** START **

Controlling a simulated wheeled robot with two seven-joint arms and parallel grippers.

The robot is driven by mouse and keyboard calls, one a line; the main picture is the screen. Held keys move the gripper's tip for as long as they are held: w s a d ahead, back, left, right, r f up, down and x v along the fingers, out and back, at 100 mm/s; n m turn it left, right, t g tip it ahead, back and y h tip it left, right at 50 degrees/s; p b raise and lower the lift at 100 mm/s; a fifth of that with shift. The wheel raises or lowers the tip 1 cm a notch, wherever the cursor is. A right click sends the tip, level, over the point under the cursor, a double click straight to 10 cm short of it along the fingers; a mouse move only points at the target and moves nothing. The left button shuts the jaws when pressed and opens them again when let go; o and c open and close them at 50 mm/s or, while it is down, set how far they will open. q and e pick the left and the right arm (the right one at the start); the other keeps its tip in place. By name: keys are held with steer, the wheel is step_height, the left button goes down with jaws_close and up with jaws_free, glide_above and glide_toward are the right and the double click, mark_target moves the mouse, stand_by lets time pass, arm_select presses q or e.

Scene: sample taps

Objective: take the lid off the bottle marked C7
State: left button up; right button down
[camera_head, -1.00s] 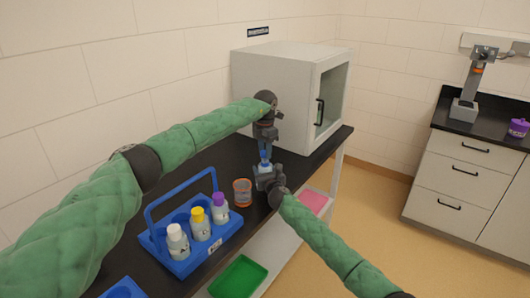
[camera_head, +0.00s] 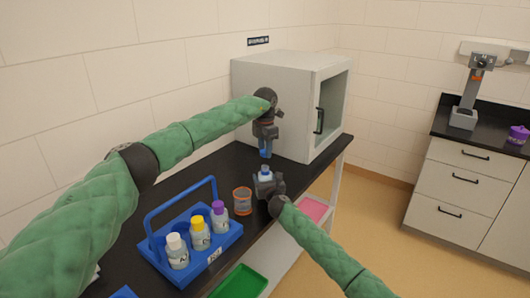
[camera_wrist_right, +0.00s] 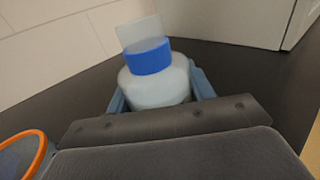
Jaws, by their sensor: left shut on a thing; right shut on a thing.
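The bottle (camera_head: 265,180) is pale and held upright in my right gripper (camera_head: 266,187) above the dark bench. The right wrist view shows its pale body (camera_wrist_right: 155,90), a blue band (camera_wrist_right: 149,57) and a pale upright part above that; the gripper's fingers close on both sides. No C7 mark is readable. My left gripper (camera_head: 265,148) points down above the bottle, shut on a small blue lid (camera_head: 265,154). A gap separates the lid from the bottle.
A blue rack (camera_head: 212,255) holds bottles with white, yellow and purple caps. An orange-rimmed jar (camera_head: 242,201) stands between rack and right gripper. A grey cabinet (camera_head: 273,105) stands close behind my left gripper. A green tray (camera_head: 243,283) lies below the bench.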

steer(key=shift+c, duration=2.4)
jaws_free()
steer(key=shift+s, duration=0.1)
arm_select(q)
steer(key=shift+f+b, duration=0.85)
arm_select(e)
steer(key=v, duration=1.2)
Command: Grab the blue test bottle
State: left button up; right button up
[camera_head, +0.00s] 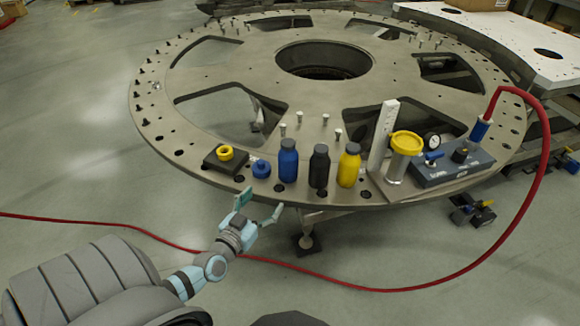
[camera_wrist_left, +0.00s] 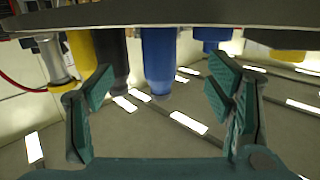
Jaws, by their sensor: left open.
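The blue test bottle (camera_head: 288,160) stands upright near the front rim of the round turret plate (camera_head: 200,180), just left of a black bottle (camera_head: 319,168). My left gripper (camera_head: 260,208) is open and empty in front of the plate's rim, a little left of and nearer than the blue bottle. In the left wrist view, which appears upside down, the blue bottle (camera_wrist_left: 158,62) shows beyond and between the spread fingers (camera_wrist_left: 162,85), apart from both. Its lower end is hidden there by the plate edge (camera_wrist_left: 160,17). My right gripper is not in view.
A yellow bottle (camera_head: 349,166) stands right of the black one. A small blue part (camera_head: 261,168) and a yellow ring (camera_head: 225,153) on a dark block stand left. A yellow-topped cylinder (camera_head: 405,150) and gauge box (camera_head: 452,167) stand right. A red hose (camera_head: 400,290) loops in front.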

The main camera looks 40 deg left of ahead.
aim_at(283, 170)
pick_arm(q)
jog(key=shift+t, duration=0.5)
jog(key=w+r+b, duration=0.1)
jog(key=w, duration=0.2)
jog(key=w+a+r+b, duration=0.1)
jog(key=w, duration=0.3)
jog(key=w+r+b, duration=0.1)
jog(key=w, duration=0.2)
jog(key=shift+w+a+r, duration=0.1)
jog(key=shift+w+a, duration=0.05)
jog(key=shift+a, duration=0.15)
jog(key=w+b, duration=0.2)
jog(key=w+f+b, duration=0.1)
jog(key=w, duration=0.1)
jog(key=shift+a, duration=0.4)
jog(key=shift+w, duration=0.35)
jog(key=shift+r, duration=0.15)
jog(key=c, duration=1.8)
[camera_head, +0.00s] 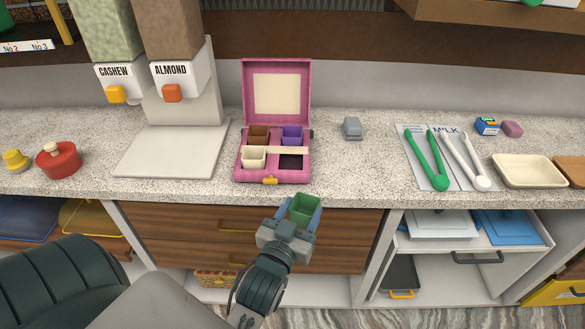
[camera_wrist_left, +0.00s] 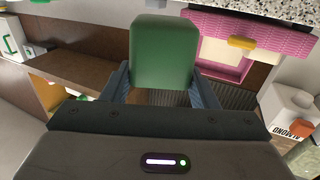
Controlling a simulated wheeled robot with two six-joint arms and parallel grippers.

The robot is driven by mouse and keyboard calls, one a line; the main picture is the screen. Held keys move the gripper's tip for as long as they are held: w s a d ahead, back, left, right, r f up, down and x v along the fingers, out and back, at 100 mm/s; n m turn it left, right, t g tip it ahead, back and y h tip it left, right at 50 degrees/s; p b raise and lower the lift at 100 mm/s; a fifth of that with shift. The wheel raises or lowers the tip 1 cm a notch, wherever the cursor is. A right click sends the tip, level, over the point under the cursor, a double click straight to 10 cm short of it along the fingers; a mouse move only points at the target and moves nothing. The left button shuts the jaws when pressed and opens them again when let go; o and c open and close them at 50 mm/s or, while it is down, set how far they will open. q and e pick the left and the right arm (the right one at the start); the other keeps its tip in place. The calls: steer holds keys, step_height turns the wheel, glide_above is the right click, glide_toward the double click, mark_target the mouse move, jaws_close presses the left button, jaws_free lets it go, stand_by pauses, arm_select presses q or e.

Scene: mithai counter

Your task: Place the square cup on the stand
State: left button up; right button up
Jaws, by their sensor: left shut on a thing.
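My left gripper (camera_head: 303,212) is shut on a green square cup (camera_head: 304,207). It holds the cup in the air in front of the counter's front edge, below the pink box in the head view. In the left wrist view the green cup (camera_wrist_left: 165,55) is between the two fingers. A pale flat stand (camera_head: 165,158) lies on the counter under the cashew and almond dispensers, left of the pink box, with its top bare. The open pink box (camera_head: 239,170) holds brown (camera_head: 258,133), purple (camera_head: 292,134) and cream (camera_head: 254,158) square cups; its front right compartment (camera_head: 291,162) is dark and empty.
The dispensers (camera_head: 183,80) hang over the back of the stand. A grey block (camera_head: 352,128), green tongs (camera_head: 427,160), white tongs (camera_head: 465,160) and a cream tray (camera_head: 528,172) are to the right. Wooden drawers (camera_head: 195,222) are below.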

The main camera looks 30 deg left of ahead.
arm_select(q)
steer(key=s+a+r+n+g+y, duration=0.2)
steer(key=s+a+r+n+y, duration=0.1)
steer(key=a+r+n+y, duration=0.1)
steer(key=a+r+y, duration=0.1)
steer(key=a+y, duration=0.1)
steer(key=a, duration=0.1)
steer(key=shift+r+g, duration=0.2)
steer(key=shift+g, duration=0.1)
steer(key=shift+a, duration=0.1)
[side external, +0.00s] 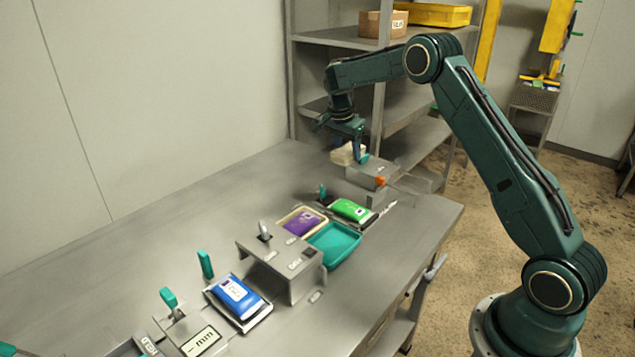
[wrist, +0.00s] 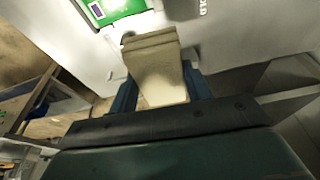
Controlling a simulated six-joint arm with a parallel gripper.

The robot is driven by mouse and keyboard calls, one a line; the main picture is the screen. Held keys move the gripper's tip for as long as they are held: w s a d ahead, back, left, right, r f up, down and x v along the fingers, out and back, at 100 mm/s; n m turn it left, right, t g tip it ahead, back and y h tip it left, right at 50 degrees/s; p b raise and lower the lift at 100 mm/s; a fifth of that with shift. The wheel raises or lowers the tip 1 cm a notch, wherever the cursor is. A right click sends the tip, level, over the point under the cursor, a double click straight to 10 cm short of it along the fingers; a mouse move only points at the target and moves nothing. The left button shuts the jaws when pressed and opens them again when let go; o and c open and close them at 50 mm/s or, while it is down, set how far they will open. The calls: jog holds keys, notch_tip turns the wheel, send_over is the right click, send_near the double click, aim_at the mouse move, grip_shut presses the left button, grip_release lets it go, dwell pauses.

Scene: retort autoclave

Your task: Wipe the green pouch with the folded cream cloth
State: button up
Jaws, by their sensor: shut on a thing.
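The folded cream cloth (wrist: 155,70) is between the fingers of my gripper (wrist: 160,88) in the wrist view, and the gripper is shut on it. In the side view the cloth (side external: 344,155) shows pale at my gripper (side external: 352,148), near the far end of the bench beside a grey metal block. The green pouch (side external: 350,210) lies flat on a plate on the bench, in front of the gripper and apart from the cloth. The pouch also shows cut off at the top of the wrist view (wrist: 117,8).
A grey metal block (side external: 370,173) with an orange part is close to my gripper. A purple pouch (side external: 302,222) in a cream tray, a teal tray (side external: 335,243), a metal stand (side external: 285,265) and a blue pouch (side external: 238,296) stand nearer the camera. Shelving (side external: 330,37) rises behind.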

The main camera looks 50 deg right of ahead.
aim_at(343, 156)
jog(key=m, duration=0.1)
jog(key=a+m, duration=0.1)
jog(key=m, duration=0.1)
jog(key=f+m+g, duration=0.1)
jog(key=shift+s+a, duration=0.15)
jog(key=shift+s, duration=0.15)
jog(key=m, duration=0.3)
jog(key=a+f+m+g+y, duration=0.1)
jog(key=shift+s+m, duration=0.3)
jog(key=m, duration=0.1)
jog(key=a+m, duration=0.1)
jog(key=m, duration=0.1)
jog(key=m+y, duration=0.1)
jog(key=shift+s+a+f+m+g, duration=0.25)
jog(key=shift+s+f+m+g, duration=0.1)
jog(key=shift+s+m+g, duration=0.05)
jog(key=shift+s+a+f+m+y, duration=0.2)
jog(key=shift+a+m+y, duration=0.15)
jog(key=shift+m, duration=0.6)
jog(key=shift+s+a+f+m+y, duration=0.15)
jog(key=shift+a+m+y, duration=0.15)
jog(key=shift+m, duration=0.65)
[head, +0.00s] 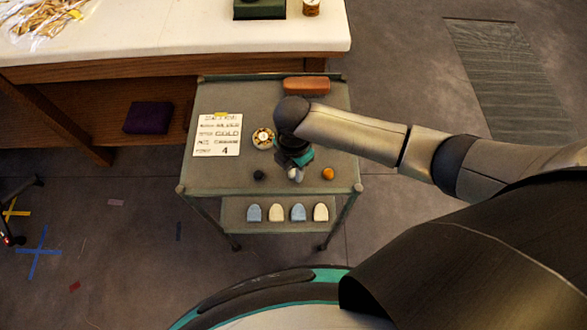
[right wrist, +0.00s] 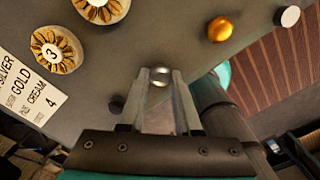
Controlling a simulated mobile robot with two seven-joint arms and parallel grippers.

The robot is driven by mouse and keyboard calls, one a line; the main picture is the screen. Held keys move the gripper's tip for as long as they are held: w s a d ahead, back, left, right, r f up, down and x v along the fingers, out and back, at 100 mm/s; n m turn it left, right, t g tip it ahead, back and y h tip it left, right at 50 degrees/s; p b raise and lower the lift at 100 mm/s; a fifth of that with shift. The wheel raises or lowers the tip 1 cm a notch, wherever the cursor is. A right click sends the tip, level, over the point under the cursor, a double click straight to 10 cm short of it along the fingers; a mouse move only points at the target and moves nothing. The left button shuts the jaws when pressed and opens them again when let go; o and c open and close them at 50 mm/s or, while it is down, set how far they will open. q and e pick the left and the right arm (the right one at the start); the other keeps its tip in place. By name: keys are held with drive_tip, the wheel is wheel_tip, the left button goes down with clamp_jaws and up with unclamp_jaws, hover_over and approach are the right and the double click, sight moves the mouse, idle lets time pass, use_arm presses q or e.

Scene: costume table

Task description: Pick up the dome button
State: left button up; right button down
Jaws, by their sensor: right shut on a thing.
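My right gripper (head: 294,176) is over the front part of the grey cart top, pointing down. In the right wrist view its two fingers (right wrist: 160,80) are closed on a small shiny silver dome button (right wrist: 160,74), whose rounded top shows between the tips. In the head view the silver button is mostly hidden by the gripper. I cannot tell whether it still touches the cart top. An orange-gold round button (head: 328,174) lies to the right of the gripper and also shows in the right wrist view (right wrist: 220,28). A dark button (head: 259,175) lies to the left. My left gripper is not in view.
The grey cart (head: 225,178) carries a lettered card (head: 218,148), a round numbered dish (head: 263,138) and a brown block (head: 306,85). Several rounded tabs (head: 276,212) line its lower shelf. A white-topped table (head: 180,42) stands behind.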

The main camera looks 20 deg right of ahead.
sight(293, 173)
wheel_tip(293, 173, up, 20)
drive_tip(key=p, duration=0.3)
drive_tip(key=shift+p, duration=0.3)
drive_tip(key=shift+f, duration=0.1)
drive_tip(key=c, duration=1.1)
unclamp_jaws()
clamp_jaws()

** END **

SET PROBLEM: Keep the pictures out, and extract only the lines that begin at the one containing "The main camera looks 30 deg left of ahead." and end at the one containing "[wrist, +0.00s]", inclusive.

EXERCISE ANSWER:
The main camera looks 30 deg left of ahead.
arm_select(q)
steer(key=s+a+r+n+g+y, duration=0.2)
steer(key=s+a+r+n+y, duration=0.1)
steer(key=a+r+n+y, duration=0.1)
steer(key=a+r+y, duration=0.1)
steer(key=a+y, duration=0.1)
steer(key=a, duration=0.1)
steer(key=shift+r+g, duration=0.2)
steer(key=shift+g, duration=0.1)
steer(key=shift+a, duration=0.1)
[side external, +0.00s] 
[wrist, +0.00s] 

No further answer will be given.